- SHORT EXERCISE -
Look for "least" in the listing below. Gather each line that contains it.
□ □ □ □ □ □ □
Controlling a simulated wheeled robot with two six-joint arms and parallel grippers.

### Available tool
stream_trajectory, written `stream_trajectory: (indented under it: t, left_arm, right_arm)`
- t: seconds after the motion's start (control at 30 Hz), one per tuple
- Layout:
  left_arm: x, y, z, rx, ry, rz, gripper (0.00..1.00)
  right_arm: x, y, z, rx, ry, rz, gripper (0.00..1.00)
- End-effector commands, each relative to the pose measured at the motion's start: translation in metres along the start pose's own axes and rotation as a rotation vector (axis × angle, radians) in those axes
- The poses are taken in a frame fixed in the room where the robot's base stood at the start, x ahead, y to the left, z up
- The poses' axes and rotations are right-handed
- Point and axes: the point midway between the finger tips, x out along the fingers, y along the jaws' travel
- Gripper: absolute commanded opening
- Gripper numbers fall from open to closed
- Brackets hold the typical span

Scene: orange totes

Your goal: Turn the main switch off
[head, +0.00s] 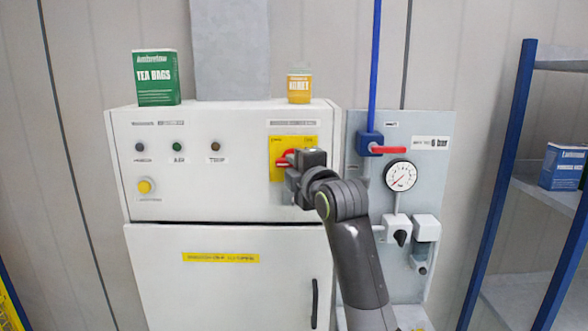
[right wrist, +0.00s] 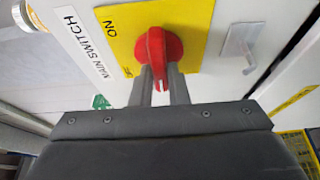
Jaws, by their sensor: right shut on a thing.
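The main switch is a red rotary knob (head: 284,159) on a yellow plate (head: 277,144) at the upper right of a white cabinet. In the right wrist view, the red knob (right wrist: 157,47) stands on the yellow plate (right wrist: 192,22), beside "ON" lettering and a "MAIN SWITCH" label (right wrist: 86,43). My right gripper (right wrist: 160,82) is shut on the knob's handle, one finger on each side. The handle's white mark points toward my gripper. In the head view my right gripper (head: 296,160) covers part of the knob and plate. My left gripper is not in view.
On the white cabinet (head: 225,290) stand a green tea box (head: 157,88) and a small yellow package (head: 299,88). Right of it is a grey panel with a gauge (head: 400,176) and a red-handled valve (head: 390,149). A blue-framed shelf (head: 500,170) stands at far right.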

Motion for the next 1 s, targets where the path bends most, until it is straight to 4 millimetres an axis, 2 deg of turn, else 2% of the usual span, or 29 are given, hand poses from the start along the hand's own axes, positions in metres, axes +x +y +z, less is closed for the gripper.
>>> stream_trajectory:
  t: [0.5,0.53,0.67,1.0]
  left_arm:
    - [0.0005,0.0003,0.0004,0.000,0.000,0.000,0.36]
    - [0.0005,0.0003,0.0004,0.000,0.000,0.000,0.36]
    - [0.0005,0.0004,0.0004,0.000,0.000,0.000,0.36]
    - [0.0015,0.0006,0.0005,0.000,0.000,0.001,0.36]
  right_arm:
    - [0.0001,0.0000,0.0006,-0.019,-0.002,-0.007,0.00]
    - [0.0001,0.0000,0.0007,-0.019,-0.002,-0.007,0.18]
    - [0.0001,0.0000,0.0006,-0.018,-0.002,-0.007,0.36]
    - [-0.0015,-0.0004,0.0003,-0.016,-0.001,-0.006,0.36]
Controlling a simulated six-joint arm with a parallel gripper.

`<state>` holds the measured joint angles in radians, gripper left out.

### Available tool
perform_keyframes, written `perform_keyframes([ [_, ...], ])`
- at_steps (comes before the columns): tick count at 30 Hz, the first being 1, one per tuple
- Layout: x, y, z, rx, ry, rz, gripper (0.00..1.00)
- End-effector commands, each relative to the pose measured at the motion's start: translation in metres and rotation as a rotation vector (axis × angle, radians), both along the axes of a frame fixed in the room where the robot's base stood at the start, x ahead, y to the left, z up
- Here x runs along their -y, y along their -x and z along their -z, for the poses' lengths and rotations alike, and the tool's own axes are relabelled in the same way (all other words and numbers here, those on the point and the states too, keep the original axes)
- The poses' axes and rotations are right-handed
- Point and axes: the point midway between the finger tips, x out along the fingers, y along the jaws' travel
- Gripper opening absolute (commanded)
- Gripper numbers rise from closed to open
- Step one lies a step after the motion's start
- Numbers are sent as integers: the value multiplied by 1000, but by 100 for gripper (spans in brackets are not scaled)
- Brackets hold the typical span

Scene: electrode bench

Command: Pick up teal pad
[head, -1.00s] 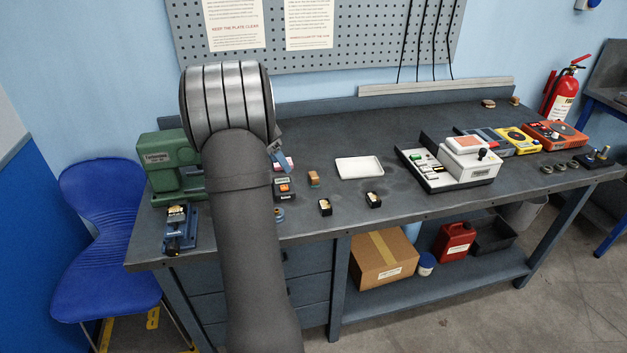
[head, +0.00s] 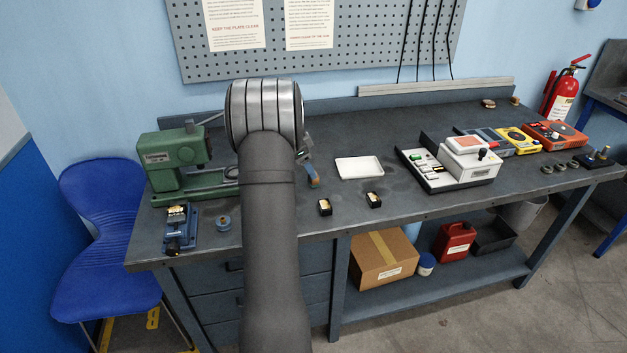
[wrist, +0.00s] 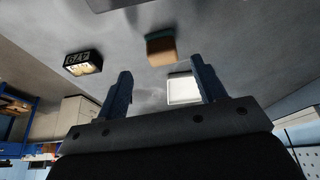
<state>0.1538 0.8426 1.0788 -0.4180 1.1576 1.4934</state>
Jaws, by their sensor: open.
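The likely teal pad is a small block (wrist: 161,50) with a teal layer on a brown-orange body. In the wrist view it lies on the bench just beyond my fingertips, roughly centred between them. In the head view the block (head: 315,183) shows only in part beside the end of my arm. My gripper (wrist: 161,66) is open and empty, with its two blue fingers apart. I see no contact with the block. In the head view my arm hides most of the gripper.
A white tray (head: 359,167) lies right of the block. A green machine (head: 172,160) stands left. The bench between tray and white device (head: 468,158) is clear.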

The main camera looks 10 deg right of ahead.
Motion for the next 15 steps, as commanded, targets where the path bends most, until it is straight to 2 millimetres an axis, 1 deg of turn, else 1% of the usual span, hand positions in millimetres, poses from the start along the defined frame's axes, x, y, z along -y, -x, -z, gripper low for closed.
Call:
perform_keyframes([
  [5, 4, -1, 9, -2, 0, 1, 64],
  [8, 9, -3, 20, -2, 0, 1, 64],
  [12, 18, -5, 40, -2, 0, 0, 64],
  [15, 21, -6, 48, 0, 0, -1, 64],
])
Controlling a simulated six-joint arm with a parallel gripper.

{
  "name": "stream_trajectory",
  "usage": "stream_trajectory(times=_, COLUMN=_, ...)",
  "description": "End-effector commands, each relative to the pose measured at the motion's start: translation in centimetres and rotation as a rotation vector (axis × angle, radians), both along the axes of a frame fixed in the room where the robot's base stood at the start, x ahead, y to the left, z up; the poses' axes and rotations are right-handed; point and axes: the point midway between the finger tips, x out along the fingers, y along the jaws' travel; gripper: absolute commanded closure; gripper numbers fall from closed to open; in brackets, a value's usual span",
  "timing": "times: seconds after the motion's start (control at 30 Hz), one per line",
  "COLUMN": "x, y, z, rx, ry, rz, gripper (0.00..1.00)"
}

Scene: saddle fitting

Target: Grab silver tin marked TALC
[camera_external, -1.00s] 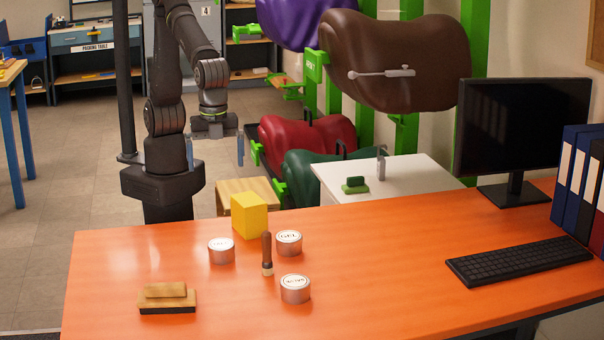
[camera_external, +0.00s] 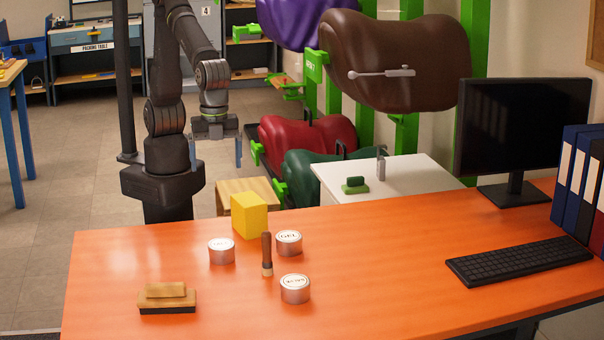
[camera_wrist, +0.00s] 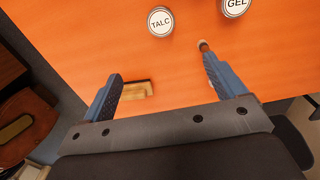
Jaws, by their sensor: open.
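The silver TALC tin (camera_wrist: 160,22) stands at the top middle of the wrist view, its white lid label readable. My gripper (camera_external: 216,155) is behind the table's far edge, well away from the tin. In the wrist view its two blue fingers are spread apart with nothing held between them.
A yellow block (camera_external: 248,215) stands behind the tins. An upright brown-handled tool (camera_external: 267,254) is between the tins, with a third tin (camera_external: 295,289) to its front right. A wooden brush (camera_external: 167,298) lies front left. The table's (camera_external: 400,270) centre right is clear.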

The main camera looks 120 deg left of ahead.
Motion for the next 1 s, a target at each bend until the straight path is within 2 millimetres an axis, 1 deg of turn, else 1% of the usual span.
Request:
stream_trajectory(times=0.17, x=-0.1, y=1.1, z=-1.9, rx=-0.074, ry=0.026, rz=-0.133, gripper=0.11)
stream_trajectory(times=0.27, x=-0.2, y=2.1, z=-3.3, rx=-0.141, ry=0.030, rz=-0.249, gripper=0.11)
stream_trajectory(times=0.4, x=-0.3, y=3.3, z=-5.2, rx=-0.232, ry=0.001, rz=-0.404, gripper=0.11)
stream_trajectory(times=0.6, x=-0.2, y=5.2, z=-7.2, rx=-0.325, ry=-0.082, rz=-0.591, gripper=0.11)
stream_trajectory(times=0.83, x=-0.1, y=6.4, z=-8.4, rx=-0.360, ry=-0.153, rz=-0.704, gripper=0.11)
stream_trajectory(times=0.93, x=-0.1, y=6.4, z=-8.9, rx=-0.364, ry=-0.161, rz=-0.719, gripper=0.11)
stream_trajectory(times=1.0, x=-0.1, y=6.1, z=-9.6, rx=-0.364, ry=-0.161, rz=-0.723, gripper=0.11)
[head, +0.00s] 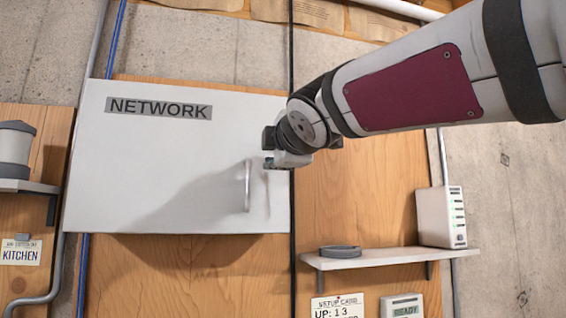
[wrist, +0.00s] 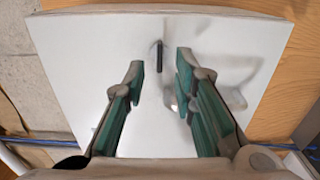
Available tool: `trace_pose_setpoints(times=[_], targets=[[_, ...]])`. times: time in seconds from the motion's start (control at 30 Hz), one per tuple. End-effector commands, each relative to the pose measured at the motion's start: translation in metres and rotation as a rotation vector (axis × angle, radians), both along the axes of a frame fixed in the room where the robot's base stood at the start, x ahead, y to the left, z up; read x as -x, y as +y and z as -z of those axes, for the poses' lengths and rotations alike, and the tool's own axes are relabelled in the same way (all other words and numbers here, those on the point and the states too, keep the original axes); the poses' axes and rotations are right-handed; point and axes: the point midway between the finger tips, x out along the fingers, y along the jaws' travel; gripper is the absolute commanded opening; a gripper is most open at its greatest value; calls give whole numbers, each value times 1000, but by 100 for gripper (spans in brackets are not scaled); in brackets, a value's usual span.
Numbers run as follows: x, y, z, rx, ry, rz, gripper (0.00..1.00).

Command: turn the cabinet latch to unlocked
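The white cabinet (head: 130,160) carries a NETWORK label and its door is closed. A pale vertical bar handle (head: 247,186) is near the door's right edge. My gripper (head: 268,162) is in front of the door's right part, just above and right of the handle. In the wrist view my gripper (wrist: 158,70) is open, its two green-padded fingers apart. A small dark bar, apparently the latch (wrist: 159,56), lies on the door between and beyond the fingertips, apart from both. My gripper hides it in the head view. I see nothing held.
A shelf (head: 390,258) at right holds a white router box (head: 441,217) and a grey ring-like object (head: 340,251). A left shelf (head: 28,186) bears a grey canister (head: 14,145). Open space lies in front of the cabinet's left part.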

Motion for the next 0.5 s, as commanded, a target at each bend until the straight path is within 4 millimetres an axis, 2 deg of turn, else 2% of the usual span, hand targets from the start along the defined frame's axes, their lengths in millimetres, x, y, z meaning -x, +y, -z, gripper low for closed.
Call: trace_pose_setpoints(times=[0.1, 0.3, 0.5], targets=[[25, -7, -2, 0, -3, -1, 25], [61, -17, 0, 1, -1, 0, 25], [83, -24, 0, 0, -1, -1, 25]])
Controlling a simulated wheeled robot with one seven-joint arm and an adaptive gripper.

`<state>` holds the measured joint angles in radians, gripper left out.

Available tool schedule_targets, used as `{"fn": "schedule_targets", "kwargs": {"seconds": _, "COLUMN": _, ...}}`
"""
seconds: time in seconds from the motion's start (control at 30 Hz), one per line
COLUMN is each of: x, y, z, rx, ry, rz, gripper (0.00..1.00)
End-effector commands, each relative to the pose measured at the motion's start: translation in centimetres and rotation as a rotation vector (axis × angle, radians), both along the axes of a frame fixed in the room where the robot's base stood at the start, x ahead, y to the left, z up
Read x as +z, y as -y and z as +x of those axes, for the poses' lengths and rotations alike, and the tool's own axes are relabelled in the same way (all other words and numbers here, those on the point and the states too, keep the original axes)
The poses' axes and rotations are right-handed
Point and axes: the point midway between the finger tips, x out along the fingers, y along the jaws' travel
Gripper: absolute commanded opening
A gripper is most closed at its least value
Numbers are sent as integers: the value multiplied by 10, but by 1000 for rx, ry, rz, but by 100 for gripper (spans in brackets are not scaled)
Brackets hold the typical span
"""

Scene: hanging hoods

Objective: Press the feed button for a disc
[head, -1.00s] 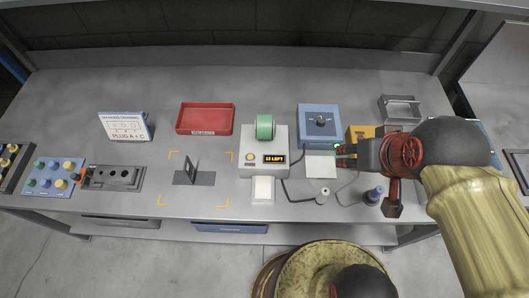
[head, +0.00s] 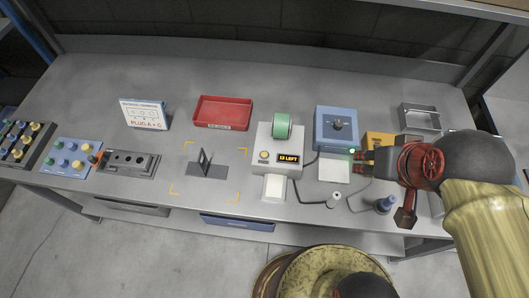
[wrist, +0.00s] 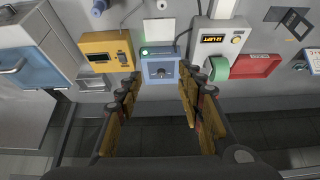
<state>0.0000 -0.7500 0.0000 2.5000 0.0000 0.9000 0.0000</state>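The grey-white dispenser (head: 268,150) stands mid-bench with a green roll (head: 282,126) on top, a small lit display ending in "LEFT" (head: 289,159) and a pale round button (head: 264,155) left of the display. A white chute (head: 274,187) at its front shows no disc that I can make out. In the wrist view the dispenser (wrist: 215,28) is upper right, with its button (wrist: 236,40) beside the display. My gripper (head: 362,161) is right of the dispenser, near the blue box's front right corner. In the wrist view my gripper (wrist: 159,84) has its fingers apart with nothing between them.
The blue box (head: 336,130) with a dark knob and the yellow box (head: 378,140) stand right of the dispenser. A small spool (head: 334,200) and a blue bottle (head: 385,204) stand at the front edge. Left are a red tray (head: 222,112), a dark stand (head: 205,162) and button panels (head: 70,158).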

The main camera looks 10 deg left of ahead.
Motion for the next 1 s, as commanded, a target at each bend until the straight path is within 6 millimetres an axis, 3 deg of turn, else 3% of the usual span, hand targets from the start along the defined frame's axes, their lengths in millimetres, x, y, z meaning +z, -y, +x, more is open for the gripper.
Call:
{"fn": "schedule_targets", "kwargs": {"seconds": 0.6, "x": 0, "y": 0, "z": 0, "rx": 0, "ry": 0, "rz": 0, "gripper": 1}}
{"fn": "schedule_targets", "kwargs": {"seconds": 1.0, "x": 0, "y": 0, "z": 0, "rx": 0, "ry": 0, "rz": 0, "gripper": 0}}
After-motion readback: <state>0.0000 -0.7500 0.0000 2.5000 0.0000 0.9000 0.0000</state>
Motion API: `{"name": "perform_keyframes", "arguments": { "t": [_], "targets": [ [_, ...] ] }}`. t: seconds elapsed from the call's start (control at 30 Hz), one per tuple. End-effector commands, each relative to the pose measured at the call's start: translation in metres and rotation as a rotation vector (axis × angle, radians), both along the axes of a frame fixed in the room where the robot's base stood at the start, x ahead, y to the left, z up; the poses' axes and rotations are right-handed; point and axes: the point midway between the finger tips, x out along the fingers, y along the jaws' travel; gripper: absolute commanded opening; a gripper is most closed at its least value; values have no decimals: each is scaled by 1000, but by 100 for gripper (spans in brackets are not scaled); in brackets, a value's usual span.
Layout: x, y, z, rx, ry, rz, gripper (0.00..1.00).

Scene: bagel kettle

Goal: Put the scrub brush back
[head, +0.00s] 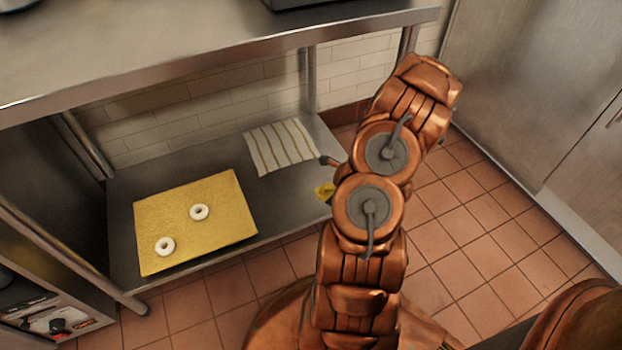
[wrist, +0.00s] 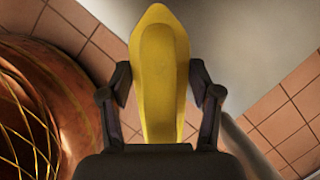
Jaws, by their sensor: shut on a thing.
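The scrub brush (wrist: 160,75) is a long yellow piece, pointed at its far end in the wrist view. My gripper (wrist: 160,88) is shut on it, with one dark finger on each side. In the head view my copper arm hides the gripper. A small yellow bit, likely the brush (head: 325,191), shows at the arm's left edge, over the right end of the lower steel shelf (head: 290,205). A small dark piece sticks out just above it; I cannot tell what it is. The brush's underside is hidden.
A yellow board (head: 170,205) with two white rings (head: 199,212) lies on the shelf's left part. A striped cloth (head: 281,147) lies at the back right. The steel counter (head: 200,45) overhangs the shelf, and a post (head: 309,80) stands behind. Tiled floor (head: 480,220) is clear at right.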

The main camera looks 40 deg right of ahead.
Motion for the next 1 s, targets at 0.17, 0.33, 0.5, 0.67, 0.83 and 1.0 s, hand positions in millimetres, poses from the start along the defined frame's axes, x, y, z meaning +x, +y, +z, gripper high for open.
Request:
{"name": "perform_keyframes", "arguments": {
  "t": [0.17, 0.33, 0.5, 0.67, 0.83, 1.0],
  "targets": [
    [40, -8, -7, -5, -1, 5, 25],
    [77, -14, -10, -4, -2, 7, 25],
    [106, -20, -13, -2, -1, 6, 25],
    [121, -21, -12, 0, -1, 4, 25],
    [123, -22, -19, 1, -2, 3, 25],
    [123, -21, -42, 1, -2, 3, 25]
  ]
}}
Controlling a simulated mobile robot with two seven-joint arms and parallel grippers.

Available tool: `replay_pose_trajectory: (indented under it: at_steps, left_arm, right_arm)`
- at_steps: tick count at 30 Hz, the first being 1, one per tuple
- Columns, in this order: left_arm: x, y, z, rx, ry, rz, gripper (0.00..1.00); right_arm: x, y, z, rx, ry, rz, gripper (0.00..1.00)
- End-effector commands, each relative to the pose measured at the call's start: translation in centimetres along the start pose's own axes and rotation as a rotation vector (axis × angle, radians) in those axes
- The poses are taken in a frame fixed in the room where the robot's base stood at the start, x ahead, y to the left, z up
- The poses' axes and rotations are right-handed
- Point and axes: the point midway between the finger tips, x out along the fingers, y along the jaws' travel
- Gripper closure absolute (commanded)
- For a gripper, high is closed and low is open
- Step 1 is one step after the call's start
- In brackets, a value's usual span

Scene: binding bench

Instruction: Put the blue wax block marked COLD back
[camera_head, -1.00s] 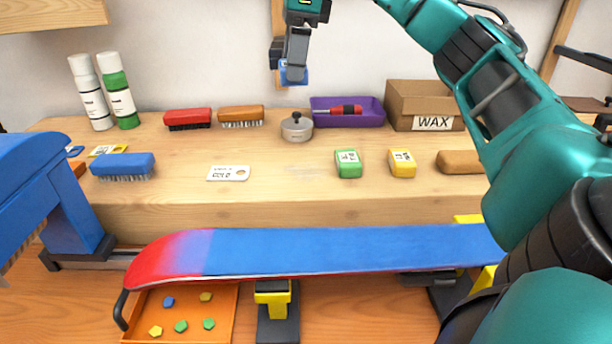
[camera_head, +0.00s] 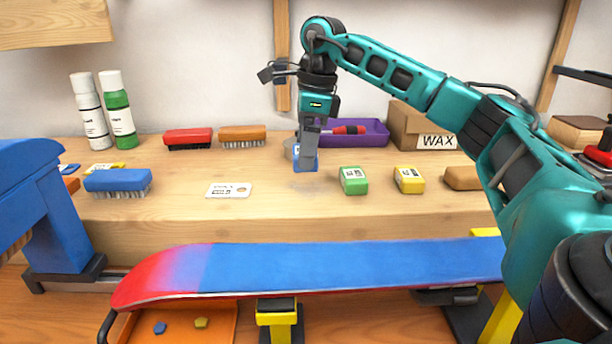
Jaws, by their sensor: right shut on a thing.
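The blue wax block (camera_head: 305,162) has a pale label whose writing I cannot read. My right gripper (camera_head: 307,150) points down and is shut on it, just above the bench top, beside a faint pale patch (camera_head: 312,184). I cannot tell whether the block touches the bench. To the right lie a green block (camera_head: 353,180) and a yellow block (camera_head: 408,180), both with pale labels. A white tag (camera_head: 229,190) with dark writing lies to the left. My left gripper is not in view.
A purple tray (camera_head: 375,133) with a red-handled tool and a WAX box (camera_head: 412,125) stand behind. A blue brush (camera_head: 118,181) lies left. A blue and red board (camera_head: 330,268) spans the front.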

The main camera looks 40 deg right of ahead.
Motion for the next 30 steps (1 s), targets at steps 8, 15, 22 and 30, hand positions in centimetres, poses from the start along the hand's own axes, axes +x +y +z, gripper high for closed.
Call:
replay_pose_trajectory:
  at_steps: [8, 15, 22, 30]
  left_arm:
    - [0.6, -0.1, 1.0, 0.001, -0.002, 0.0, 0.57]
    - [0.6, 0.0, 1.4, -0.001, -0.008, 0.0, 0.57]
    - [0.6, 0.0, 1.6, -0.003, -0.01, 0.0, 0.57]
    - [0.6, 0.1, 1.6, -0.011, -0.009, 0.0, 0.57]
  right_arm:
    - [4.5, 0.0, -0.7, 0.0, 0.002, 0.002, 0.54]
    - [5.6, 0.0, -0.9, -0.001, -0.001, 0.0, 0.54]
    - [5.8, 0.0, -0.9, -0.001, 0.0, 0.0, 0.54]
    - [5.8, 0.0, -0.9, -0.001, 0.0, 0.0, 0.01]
□ □ □ □ □ □ □
- EXPECTED ANSWER -
A gripper is most closed at its least value
Motion API: `{"name": "perform_keyframes", "arguments": { "t": [_], "targets": [ [_, ...] ] }}`. t: seconds elapsed from the call's start (control at 30 Hz), one per tuple. End-effector commands, each relative to the pose measured at the call's start: translation in metres and rotation as a rotation vector (axis × angle, radians), both along the axes of a frame fixed in the room where the robot's base stood at the start, x ahead, y to the left, z up; the poses' axes and rotations are right-handed; point and axes: the point midway between the finger tips, x out along the fingers, y along the jaws' travel; gripper: absolute commanded opening; a gripper is most closed at its least value; values have no decimals: each is scaled by 1000, but by 100 for gripper (spans in brackets are not scaled); in brackets, a value's usual span.

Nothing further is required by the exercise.